_Requirement_
Your copy of the material must match it exactly, except that pictures are dropped.
++++++++
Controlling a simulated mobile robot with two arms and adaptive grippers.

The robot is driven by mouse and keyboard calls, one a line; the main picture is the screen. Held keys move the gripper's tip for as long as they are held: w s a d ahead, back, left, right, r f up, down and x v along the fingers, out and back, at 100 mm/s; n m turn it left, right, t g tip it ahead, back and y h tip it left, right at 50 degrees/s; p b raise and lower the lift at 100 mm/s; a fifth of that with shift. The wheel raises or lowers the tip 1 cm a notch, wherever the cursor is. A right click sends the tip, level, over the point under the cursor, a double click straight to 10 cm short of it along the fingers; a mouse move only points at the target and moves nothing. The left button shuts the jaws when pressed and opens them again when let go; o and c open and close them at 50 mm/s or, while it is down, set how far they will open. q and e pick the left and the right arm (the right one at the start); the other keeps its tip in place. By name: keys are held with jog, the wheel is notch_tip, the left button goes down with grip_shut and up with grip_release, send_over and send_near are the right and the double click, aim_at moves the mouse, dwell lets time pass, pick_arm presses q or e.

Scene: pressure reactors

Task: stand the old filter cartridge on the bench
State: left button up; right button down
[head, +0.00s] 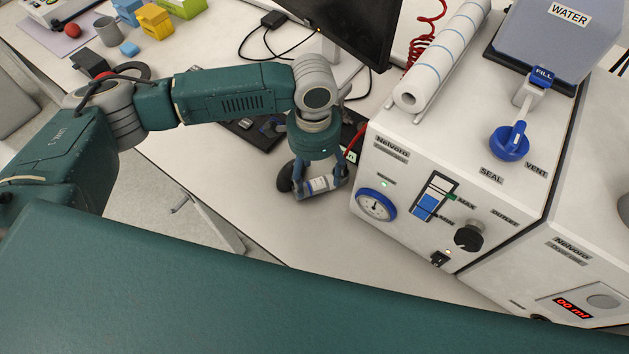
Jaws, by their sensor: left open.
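My left gripper (318,187) points down over the white bench (290,232), just left of the reactor's front. Its fingers are apart, one on each side of a small pale cylinder with a dark mark, which looks like the filter cartridge (320,184). The fingers partly hide the cartridge. It is at or very near the bench top; I cannot tell whether it stands upright or is tilted, or whether a finger touches it. My right gripper is out of view.
The white reactor housing (400,215) with a gauge (376,204) and black knob (468,236) stands close on the right. A monitor (350,25) and keyboard (250,133) are behind the gripper. Bench in front of the gripper is clear. A paper roll (440,55) lies on the housing.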

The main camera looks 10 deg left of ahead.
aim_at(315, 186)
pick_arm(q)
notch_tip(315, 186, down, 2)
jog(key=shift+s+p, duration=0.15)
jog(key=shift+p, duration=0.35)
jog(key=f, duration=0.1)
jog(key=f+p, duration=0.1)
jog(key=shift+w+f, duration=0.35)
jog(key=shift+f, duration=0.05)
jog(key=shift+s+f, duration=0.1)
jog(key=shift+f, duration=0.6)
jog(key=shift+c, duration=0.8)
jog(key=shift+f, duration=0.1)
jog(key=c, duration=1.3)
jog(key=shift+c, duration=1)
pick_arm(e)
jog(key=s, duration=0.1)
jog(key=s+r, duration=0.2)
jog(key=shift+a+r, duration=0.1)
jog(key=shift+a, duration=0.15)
++++++++
_Full solution_
Controlling a simulated mobile robot with two arms and adaptive grippers.

The robot is driven by mouse and keyboard calls, one a line; the main picture is the screen. Held keys move the gripper's tip for as long as they are held: w s a d ahead, back, left, right, r f up, down and x v along the fingers, out and back, at 100 mm/s; n m turn it left, right, t g tip it ahead, back and y h tip it left, right at 50 degrees/s; p b raise and lower the lift at 100 mm/s; a fifth of that with shift. The wheel raises or lowers the tip 1 cm a notch, wherever the cursor is. A right click sends the tip, level, over the point under the cursor, a double click straight to 10 cm short of it along the fingers; a mouse move only points at the target and moves nothing. The left button shuts the jaws when pressed and opens them again when let go; o and c open and close them at 50 mm/s or, while it is down, set how far they will open. q and e pick the left and the right arm (the right one at the start); the other keeps its tip in place. By name: keys are held with jog, the wheel is notch_tip, the left button goes down with grip_shut and up with grip_release, send_over and send_near are the right and the double click, aim_at moves the mouse, dwell lets time pass, pick_arm presses q or e.

Scene: pressure reactors

Task: stand the old filter cartridge on the bench
State: left button up; right button down
[head, +0.00s] 
Jaws, by their sensor: left open.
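My left gripper (318,187) points down over the white bench (290,232), just left of the reactor's front. Its fingers are apart, one on each side of a small pale cylinder with a dark mark, which looks like the filter cartridge (320,184). The fingers partly hide the cartridge. It is at or very near the bench top; I cannot tell whether it stands upright or is tilted, or whether a finger touches it. My right gripper is out of view.
The white reactor housing (400,215) with a gauge (376,204) and black knob (468,236) stands close on the right. A monitor (350,25) and keyboard (250,133) are behind the gripper. Bench in front of the gripper is clear. A paper roll (440,55) lies on the housing.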

The main camera looks 10 deg left of ahead.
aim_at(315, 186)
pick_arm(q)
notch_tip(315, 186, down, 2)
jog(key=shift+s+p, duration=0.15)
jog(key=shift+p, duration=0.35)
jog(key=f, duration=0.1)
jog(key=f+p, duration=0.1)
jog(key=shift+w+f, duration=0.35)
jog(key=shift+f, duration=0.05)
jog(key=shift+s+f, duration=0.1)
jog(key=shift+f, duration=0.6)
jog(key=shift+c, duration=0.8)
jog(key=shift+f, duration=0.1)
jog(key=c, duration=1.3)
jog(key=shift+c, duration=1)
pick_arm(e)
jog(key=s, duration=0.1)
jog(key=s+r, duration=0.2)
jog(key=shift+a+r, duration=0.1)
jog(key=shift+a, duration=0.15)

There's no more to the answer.